### Collected data
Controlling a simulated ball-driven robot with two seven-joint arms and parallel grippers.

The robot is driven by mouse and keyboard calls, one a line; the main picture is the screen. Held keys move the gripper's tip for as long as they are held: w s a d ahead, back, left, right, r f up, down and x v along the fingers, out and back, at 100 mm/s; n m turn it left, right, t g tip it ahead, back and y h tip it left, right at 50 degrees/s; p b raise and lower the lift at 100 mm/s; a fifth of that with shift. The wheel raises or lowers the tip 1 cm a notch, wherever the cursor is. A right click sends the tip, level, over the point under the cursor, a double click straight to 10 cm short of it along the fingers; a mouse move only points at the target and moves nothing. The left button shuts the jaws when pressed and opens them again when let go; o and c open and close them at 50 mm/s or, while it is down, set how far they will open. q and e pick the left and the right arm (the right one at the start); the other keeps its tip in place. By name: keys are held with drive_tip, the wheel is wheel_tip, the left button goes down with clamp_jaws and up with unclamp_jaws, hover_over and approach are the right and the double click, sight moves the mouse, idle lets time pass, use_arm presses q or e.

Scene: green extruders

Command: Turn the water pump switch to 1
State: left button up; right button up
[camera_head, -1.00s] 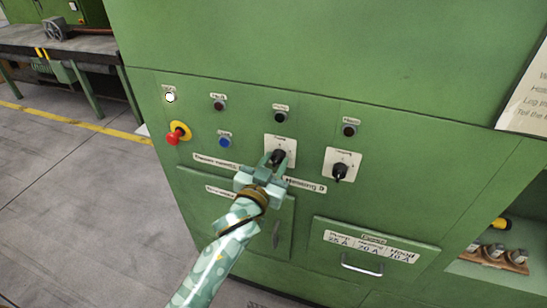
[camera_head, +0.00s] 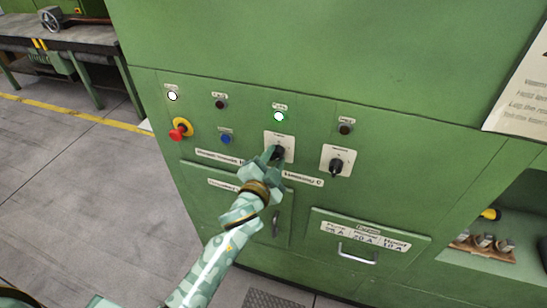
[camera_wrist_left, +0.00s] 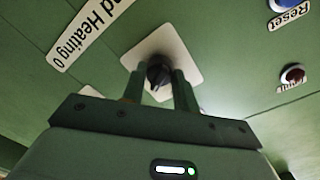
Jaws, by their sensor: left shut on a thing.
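The switch that my left gripper is on is a black rotary knob (camera_head: 279,152) on a white plate (camera_head: 287,141) on the green panel. Its plate label is too small to read. My left gripper (camera_head: 270,155) is shut on this knob, with its fingers partly hiding it. In the left wrist view the knob (camera_wrist_left: 159,73) sits between the two fingertips (camera_wrist_left: 157,85), in front of its white plate (camera_wrist_left: 168,46). The indicator lamp (camera_head: 279,116) above this switch is lit. My right gripper is not in view.
A second black rotary switch (camera_head: 336,167) sits to the right. A red and yellow emergency stop (camera_head: 181,129), a blue button (camera_head: 226,139) and dark lamps (camera_head: 220,104) are to the left. A drawer (camera_head: 360,243) with a metal handle is below. Floor at left is clear.

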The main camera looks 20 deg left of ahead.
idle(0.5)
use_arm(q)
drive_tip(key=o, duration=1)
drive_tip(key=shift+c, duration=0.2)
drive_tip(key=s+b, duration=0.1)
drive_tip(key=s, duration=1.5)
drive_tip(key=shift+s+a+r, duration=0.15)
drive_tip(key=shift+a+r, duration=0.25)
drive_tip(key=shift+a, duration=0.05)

### Task brief
The listing above needs to be output again exactly. Don't include the pictures.

### Task answer
Controlling a simulated ball-driven robot with two seven-joint arms and parallel grippers.

The robot is driven by mouse and keyboard calls, one a line; the main picture is the screen. Held keys move the gripper's tip for as long as they are held: w s a d ahead, back, left, right, r f up, down and x v along the fingers, out and back, at 100 mm/s; n m turn it left, right, t g tip it ahead, back and y h tip it left, right at 50 degrees/s; p b raise and lower the lift at 100 mm/s; a fifth of that with shift. The wheel raises or lowers the tip 1 cm a notch, wherever the cursor is. A right click sends the tip, level, over the point under the cursor, a double click straight to 10 cm short of it along the fingers; a mouse move only points at the target and moves nothing. The left button shuts the jaws when pressed and opens them again when let go; o and c open and close them at 50 mm/s or, while it is down, set how far they will open. q and e pick the left and the right arm (the right one at the start); the other keeps its tip in place. By name: keys are held with drive_tip, the wheel is wheel_tip, the left button goes down with clamp_jaws and up with unclamp_jaws, hover_over and approach are the right and the double click, sight moves the mouse, idle lets time pass, use_arm presses q or e.

Scene: green extruders

Command: Turn the water pump switch to 1
State: left button up; right button up
[camera_head, -1.00s] 
[camera_head, +0.00s] 
[camera_wrist_left, +0.00s] 
Jaws, by their sensor: left shut on a thing.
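The switch that my left gripper is on is a black rotary knob (camera_head: 279,152) on a white plate (camera_head: 287,141) on the green panel. Its plate label is too small to read. My left gripper (camera_head: 270,155) is shut on this knob, with its fingers partly hiding it. In the left wrist view the knob (camera_wrist_left: 159,73) sits between the two fingertips (camera_wrist_left: 157,85), in front of its white plate (camera_wrist_left: 168,46). The indicator lamp (camera_head: 279,116) above this switch is lit. My right gripper is not in view.
A second black rotary switch (camera_head: 336,167) sits to the right. A red and yellow emergency stop (camera_head: 181,129), a blue button (camera_head: 226,139) and dark lamps (camera_head: 220,104) are to the left. A drawer (camera_head: 360,243) with a metal handle is below. Floor at left is clear.

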The main camera looks 20 deg left of ahead.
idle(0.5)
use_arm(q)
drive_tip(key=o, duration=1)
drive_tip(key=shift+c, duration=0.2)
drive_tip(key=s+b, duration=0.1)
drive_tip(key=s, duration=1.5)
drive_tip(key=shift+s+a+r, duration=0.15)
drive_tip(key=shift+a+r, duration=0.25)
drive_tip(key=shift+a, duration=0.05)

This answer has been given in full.